The solution was the invention of public debt, which was possible only in states that were relatively free, for the essence of a public debt is that it is owed by the citizens of a state to one another. The central thesis of A Free Nation Deep in Debt is encapsulated in its subtitle, The Financial Roots of Democracy, and if allowance is made for the fact that James Macdonald really means free government and not "democracy," the argument is convincing and insightful.

Between the 13th and the 16th centuries, the city-states of Italy created a genuine system of public debt. Next came Holland, which was able to win its long war of independence from Spain even though the "parent" country was far richer and more populous -- because Holland had an endless source of revenue in the form of public debt owned by its citizens.

A danger inherent in public debt was its tendency to generate speculative bubbles, wherein hard money chased after paper in the hope of making profits simply by virtue of everyone's expectation (mistaken, of course) that the value of the paper would increase indefinitely. In France, John Law's Mississippi Bubble led to a speculative mania and a spectacular collapse that bankrupted thousands and drove the monarchy, once and for all, away from efforts to establish public credit. In Britain, the contemporaneous South Sea Bubble bred an even greater speculative mania (including the famous prospectus for a "Company for carrying on an Undertaking of great Advantage, but Nobody to know what it is" -- which Macdonald thinks probably never actually existed), and an equally spectacular collapse. Fortunately for Britain, however, Sir Robert Walpole and the Bank of England managed to restore order and to place English public finance on a permanently solid footing.
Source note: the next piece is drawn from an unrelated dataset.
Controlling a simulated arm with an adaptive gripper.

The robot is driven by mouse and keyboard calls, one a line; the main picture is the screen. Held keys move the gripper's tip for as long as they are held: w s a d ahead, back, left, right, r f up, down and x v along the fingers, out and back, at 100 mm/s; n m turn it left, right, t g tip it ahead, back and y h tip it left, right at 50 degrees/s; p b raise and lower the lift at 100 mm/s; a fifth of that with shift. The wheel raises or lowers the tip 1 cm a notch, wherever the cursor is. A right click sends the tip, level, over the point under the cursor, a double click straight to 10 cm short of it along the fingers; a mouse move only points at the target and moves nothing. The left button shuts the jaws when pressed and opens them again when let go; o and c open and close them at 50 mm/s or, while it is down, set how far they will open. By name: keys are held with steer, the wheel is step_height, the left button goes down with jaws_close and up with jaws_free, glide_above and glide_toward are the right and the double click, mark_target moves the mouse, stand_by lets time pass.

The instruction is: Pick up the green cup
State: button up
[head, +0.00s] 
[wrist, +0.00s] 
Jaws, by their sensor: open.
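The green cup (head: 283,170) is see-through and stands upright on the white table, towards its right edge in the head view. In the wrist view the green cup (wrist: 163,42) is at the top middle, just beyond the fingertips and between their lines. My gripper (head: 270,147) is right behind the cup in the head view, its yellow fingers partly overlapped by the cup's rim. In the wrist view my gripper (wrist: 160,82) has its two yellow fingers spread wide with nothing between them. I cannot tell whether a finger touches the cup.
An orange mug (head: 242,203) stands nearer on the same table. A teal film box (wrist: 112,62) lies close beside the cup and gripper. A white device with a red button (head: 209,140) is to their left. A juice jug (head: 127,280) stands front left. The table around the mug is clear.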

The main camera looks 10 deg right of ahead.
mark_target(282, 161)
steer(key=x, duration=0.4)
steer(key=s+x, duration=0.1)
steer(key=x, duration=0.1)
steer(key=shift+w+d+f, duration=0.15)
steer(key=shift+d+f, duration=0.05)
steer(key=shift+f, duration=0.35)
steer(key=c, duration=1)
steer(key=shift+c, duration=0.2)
The result was momentous. During the century of almost perpetual war for domination between France and England, England's coffers were always full and France's were always on the brink of exhaustion, and accordingly England triumphed. Even Napoleon, who financed his wars mainly on the ancient principle of conquer and loot, was outspent and bested by Britain. As an aside, it should be noted that Britain's per capita public debt ran as high as 300 percent of the estimated gross national product, a figure that dwarfs the American public debt as of 2003.
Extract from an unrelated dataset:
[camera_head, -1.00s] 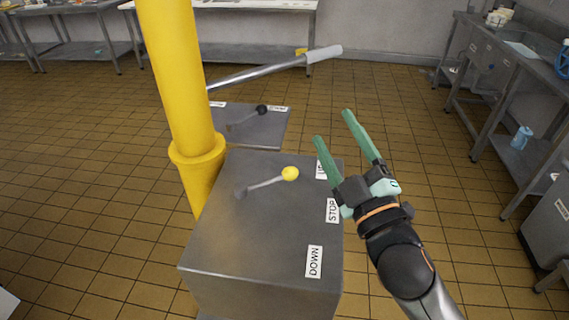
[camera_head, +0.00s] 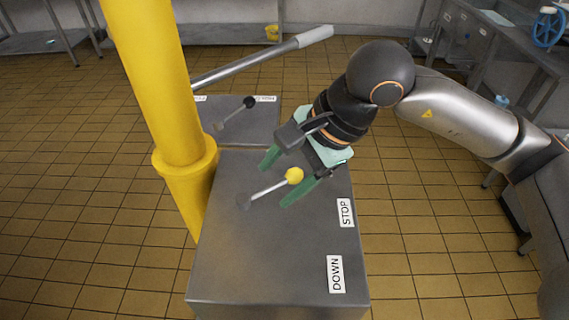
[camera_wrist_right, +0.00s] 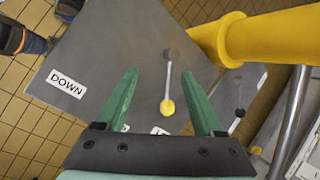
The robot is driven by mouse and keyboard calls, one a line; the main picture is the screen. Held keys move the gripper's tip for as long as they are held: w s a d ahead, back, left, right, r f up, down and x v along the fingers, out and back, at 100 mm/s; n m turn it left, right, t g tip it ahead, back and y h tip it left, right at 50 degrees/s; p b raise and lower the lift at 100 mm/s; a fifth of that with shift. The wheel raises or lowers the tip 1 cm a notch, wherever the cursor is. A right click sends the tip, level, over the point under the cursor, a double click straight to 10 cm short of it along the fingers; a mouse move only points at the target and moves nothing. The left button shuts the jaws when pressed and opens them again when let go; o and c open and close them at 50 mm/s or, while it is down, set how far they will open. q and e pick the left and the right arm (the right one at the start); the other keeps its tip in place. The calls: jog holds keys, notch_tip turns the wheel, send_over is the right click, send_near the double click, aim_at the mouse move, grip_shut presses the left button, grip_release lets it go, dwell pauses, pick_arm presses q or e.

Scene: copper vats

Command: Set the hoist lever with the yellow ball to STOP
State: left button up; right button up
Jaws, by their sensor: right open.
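The hoist lever with the yellow ball (camera_head: 294,175) stands on top of a grey metal box (camera_head: 260,262). Its rod slants from the pivot toward the box's far right side, beyond the STOP label (camera_head: 346,213). The DOWN label (camera_head: 335,274) is nearer on the same edge; the UP label is hidden behind my gripper in the head view. My right gripper (camera_head: 273,187) is open, its green fingers on either side of the ball. In the right wrist view the ball (camera_wrist_right: 167,107) shows between the fingers, nearer the right one; contact cannot be told. My left gripper is not in view.
A thick yellow post (camera_head: 165,90) stands left of the box. Behind is a second grey panel with a black-ball lever (camera_head: 249,103), and a long metal handle (camera_head: 265,62) reaches over it. The floor to the right of the box is clear.

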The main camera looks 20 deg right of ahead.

Now back to post-revolutionary America, where ambiguity over private indebtedness was compounded by ambiguity over the public debt. A handful of American political leaders had studied the British fiscal system and perceived that to manage the public funds of the United States in a similar way would enormously strengthen the Union. Most, however, had learned to distrust and fear the British system. A host of commentators, from Trenchard and Gordon (in Cato's Letters) to Viscount Bolingbroke and his circle had denounced Walpole and the financial revolution in terms that bordered on the hysterical. Investors in Britain's public debt, "money-men," were castigated as blood-suckers who lived by dealing in paper at the expense of the yeomanry and gentry, undermining the traditional agrarian order and destroying the balance of the English constitution. Unless a "patriot king" came along to cast the money-changers out of the temple, English liberty would be lost forever. Most Americans had concluded by 1776 that liberty in the mother country was a thing of the past, and that any attempts to install a Walpolean fiscal order in America would result in the loss of liberty here.
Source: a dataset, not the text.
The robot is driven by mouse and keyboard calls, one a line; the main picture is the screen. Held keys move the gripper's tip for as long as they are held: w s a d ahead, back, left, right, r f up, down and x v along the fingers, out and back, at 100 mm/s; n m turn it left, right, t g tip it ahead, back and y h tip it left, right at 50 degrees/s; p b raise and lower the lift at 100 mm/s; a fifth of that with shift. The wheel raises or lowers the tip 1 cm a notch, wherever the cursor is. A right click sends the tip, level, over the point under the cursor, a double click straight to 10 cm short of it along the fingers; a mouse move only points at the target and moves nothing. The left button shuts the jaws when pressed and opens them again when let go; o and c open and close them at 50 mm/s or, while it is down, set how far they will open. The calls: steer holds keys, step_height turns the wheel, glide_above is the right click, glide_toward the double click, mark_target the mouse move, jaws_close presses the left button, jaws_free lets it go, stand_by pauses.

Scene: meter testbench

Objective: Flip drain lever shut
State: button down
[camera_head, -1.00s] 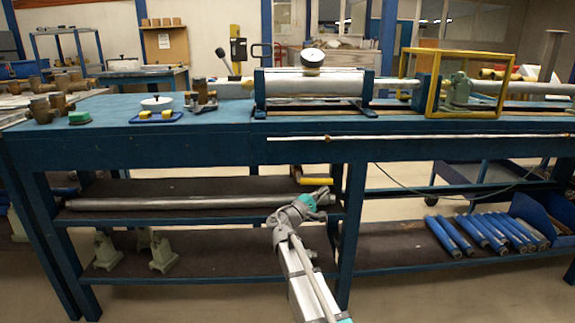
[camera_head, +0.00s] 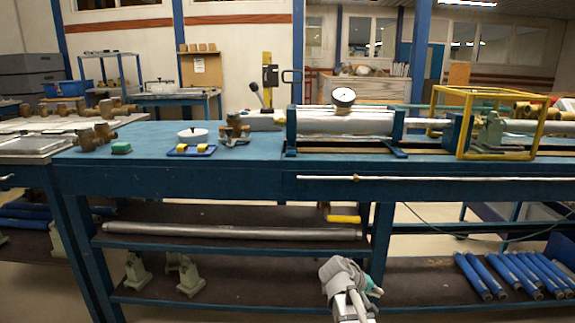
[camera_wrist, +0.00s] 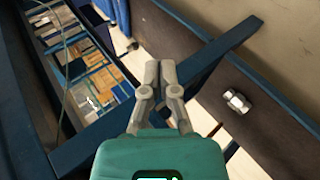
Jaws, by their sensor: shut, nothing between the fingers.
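A yellow handle (camera_head: 343,219), which looks like the drain lever, lies about level under the bench top. A small reddish fitting (camera_head: 325,209) is at its left end. My gripper (camera_wrist: 160,75) is shut and empty in the wrist view, with its fingertips together. The yellow handle does not show in that view. In the head view my arm's end is low in front of the bench, below the handle and apart from it; its fingertips cannot be made out there.
The blue bench (camera_head: 230,180) has a leg (camera_head: 381,240) just right of the handle. A grey pipe (camera_head: 200,231) lies on the shelf beneath. Blue tubes (camera_head: 510,275) lie at lower right. The wrist view shows a blue beam (camera_wrist: 215,52) and a metal fitting (camera_wrist: 237,101).

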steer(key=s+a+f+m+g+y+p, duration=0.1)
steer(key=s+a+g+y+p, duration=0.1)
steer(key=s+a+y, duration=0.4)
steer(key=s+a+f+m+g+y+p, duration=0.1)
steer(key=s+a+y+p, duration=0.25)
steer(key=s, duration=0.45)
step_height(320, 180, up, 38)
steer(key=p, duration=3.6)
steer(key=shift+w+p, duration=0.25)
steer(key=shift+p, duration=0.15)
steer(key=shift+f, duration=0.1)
Installing a Walpole-style fiscal order was precisely what Treasury Secretary Alexander Hamilton had in mind, and when his scheme for funding the national debt, assuming the state debts, and instituting the Bank of the United States was in place, public credit was almost instantly restored -- or, more properly, established for the first time. To those, such as President Washington, who had experienced first-hand the idiocy of financing a war without credit, the achievement seemed miraculous.

Others, however, led by Secretary of State Thomas Jefferson, slowly perceived the implications of Hamilton's program and sought to destroy it. They attempted, following Bolingbroke's advice, to appeal to a patriot king, Washington, to overthrow the system, and when that failed they used Bolingbroke's back-up plan, to organize a "country party" of the whole people to gain control of the national government and bring about the same end. And, in 1800, the Jeffersonian Republicans won the ascendancy.

* * *

Things did not work out the way they planned. Indeed, after they killed the Bank on the eve of the War of 1812 and brought disgrace to the nation, Jefferson's former followers re-enacted most of Hamilton's program. Hostility and fear regarding public finance survived in the form of Jacksonian Democracy, and the destructive measures of the Jacksonians wreaked havoc upon the country's economy. Not until World War I was a stable system of public finance finally established in the United States.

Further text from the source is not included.